Truly, it can be ‘a dog’s life’ when circumstances force them to live apart. It is also the time that the love between the man and his wife is put to its most rigorous test. While some couples have handled this well and without any hiccups, whatsoever, others would seem to have been caught napping. Some couples have also had to bow to a setback in their marriage when one of them, particularly the man of the house, suffers a permanent disability resulting from sickness or accident.
As we live in a society everyone believes that it is their right to mind other people’s businesses, it is not uncommon for hearsay to fly around, when couples live apart.
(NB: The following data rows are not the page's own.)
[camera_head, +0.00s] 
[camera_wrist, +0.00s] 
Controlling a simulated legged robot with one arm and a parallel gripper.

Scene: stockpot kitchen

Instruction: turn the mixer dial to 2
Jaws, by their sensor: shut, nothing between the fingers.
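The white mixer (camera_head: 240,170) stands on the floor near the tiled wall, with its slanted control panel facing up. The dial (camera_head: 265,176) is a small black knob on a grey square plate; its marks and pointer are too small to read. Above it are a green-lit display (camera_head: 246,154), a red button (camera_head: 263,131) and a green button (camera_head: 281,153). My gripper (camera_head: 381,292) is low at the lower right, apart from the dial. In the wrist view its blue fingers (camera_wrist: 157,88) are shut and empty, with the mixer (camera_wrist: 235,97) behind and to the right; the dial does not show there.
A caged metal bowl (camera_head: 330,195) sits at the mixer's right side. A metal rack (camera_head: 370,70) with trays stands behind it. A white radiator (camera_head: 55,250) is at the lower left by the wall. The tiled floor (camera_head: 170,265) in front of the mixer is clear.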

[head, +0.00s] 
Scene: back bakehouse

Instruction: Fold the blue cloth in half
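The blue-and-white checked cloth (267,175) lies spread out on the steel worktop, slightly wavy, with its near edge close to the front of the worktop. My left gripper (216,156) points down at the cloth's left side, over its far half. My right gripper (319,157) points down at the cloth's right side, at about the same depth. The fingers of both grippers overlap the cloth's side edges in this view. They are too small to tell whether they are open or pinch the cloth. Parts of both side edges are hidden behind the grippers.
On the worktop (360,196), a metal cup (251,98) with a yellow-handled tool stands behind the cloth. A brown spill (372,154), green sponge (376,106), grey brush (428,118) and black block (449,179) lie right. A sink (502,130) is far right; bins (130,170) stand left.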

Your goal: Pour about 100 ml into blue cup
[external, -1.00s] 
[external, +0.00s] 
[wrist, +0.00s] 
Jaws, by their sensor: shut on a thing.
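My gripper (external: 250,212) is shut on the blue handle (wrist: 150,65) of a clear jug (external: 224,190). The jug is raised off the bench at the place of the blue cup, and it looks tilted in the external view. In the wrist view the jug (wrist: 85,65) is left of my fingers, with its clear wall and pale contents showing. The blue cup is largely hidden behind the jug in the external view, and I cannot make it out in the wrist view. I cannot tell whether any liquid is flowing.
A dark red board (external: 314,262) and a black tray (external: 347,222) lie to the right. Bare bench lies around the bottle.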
Some of these damaging tales include: ‘Oh … a certain man visits your wife every evening …’ or ‘I saw your husband dropping a woman off in front of a salon on Saturday….’ And if the couples, at the centre of this ‘tale bearing’ are not steadfast and strong enough to stand through it all, they may, in no time, find themselves in the ditch of distrust and consequent dissolution of their marriages.
In this case, a few Nollywood actors and actresses have handled the wrong end of the stick, as they end up losing their marriages to cheap gossips and wicked fabrications. This is why couples will do well to communicate, as surely as the day dawns. Failure to do this will only be opening their flanks for haters to put a wedge between them.
Yet, my ‘straight- from –the –heart’ counsel to couples; the women in particular, who find themselves in such a testing predicament, are to guard their minds jealously. It is only when they decide not to hear or see it, that the evil will be nowhere near to embrace.